* BEGIN Records for the task *

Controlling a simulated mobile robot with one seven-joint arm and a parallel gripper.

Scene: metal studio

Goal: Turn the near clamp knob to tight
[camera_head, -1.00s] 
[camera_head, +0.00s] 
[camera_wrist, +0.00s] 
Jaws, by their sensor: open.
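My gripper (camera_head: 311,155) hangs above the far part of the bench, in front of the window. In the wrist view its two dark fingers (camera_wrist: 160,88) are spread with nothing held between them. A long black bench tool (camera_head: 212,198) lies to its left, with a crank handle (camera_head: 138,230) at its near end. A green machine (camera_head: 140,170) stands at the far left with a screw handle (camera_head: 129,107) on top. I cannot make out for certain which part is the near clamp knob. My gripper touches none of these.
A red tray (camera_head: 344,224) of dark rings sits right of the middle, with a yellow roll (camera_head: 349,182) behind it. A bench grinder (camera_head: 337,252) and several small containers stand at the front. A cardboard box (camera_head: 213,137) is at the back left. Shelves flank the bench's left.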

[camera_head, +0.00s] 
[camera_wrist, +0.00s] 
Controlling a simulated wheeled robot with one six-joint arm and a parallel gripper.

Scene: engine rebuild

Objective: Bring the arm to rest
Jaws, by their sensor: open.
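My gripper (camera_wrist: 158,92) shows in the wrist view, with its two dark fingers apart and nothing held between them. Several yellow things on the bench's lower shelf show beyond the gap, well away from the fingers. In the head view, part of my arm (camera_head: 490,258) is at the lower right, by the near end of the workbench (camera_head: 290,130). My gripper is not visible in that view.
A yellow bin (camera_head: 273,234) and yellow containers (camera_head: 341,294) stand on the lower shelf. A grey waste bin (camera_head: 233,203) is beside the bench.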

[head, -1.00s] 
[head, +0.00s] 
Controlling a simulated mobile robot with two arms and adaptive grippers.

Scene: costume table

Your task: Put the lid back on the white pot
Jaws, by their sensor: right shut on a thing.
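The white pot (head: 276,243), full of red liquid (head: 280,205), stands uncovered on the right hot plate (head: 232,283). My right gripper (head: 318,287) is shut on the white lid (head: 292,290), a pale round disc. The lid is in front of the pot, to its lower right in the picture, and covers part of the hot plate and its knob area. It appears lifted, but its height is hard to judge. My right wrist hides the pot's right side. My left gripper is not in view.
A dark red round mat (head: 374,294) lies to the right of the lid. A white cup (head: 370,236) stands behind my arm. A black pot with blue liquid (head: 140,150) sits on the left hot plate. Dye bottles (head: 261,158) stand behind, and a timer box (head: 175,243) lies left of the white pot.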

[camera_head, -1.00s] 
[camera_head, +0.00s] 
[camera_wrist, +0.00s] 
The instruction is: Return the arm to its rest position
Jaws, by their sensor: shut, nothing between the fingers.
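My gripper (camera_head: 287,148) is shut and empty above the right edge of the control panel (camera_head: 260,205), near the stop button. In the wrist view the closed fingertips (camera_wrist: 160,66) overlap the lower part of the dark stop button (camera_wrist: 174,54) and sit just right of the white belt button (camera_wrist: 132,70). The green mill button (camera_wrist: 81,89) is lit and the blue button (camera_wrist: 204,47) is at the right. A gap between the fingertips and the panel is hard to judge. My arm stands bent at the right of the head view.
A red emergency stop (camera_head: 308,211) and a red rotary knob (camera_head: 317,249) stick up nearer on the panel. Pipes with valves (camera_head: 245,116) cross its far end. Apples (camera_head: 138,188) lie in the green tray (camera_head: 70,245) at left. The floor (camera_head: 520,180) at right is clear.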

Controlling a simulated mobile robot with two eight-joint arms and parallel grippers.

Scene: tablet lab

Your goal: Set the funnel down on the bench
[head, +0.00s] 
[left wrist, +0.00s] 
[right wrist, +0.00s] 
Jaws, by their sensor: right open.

* END Records for the task *

## Written problem
Exactly the lines from the line with "Objective: Bring the arm to rest" to the line with "Your task: Put the lid back on the white pot", both included, are to be extracted, and no others.

## Correct answer
Objective: Bring the arm to rest
Jaws, by their sensor: open.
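My gripper (camera_wrist: 158,92) shows in the wrist view, with its two dark fingers apart and nothing held between them. Several yellow things on the bench's lower shelf show beyond the gap, well away from the fingers. In the head view, part of my arm (camera_head: 490,258) is at the lower right, by the near end of the workbench (camera_head: 290,130). My gripper is not visible in that view.
A yellow bin (camera_head: 273,234) and yellow containers (camera_head: 341,294) stand on the lower shelf. A grey waste bin (camera_head: 233,203) is beside the bench.

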[head, -1.00s] 
[head, +0.00s] 
Controlling a simulated mobile robot with two arms and adaptive grippers.

Scene: costume table

Your task: Put the lid back on the white pot

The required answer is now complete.